**The request**
Tally the lines in these records that hold the string "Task", and reply with the number alone.

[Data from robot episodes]
┌──
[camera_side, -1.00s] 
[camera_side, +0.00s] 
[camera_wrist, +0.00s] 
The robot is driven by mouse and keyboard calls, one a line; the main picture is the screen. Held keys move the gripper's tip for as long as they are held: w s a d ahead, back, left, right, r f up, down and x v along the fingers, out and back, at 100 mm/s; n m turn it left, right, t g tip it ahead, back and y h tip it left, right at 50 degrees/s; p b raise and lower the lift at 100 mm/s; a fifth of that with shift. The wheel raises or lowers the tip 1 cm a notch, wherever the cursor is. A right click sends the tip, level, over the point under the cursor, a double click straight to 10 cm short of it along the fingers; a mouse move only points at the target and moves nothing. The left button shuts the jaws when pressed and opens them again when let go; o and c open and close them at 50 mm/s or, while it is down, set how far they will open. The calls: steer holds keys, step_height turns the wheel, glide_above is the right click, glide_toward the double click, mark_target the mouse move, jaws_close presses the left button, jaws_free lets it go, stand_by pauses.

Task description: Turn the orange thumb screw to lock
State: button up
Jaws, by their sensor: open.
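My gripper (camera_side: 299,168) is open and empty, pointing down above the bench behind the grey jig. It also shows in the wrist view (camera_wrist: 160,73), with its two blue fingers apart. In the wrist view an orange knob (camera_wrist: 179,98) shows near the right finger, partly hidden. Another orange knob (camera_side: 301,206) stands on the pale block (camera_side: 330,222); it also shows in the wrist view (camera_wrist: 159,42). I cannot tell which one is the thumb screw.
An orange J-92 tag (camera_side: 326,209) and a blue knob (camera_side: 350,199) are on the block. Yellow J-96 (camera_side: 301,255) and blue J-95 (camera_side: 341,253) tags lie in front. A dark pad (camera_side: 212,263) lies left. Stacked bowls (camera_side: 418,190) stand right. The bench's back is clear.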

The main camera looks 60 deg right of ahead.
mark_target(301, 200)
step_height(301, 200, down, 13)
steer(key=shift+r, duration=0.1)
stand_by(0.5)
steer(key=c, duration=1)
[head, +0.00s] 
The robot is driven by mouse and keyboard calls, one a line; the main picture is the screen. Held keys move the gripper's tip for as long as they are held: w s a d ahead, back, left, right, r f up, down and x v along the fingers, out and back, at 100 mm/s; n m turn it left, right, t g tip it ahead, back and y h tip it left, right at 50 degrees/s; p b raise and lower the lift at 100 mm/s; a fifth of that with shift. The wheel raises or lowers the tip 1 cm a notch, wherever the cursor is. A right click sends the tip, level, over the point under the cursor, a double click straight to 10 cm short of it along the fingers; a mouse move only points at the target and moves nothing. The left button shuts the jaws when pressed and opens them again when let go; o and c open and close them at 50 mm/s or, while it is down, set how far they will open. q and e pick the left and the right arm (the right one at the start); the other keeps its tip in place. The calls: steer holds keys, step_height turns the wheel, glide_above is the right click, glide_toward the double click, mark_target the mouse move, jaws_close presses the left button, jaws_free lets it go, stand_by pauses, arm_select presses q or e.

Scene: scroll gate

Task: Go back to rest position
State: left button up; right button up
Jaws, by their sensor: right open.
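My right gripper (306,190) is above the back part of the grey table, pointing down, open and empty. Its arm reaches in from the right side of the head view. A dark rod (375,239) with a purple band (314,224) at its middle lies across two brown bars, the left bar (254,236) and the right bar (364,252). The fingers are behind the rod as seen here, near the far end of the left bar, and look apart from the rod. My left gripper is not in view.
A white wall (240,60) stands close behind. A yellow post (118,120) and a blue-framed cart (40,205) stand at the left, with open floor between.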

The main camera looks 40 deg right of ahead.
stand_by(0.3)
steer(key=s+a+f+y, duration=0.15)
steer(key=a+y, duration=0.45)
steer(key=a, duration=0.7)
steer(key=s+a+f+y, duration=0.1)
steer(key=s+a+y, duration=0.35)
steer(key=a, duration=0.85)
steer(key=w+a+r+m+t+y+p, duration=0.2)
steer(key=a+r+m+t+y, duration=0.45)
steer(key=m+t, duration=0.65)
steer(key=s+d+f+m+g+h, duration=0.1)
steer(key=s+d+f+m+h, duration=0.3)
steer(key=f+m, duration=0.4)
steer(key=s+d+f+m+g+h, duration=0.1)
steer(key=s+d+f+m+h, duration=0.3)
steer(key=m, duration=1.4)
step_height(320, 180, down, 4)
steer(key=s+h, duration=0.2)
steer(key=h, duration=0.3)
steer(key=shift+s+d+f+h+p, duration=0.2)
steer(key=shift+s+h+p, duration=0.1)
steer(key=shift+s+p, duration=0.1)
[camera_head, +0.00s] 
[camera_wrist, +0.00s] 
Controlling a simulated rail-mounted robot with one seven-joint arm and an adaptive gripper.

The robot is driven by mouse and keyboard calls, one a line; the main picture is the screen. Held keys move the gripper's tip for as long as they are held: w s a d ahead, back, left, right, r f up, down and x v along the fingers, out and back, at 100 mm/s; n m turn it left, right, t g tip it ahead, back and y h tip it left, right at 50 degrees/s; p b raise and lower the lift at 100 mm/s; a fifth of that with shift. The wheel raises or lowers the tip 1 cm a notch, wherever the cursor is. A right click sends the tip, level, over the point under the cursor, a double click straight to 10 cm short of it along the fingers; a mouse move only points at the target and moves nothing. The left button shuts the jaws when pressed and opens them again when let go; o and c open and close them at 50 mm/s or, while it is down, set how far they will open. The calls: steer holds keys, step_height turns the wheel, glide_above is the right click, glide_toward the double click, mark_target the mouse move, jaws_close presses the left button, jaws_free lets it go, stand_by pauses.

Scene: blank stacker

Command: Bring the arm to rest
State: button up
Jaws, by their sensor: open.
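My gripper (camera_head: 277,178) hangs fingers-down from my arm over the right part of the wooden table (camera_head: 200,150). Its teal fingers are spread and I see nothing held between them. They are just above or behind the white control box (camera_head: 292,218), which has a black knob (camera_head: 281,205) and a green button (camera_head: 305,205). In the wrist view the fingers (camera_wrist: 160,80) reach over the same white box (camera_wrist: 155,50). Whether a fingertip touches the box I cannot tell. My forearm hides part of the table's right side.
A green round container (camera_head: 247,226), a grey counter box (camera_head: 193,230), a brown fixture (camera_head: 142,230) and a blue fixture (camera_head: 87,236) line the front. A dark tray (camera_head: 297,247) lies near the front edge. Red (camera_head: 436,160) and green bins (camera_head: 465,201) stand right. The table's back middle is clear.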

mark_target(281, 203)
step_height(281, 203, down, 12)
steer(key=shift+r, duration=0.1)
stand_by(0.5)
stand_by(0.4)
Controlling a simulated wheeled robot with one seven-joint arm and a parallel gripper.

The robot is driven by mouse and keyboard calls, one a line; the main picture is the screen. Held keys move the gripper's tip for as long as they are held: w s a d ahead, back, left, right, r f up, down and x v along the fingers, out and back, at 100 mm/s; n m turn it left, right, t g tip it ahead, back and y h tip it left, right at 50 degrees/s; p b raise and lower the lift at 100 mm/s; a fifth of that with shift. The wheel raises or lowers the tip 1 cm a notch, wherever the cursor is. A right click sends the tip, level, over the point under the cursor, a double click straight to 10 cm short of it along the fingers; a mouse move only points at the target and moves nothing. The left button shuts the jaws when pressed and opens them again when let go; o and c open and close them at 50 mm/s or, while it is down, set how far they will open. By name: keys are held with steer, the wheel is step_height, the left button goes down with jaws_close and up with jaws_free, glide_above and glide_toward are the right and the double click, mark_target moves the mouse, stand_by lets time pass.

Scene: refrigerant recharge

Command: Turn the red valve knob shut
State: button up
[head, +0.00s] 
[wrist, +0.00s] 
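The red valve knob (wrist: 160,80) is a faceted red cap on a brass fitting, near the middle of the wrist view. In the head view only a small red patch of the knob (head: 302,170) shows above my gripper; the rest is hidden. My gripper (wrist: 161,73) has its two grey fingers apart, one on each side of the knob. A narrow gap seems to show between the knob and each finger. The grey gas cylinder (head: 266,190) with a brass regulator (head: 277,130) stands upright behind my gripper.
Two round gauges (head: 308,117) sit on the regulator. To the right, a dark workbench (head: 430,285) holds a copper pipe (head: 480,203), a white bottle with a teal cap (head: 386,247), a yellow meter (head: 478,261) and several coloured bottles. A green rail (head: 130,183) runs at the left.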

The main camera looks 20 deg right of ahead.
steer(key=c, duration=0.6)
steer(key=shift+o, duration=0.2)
└──
**Answer below**
2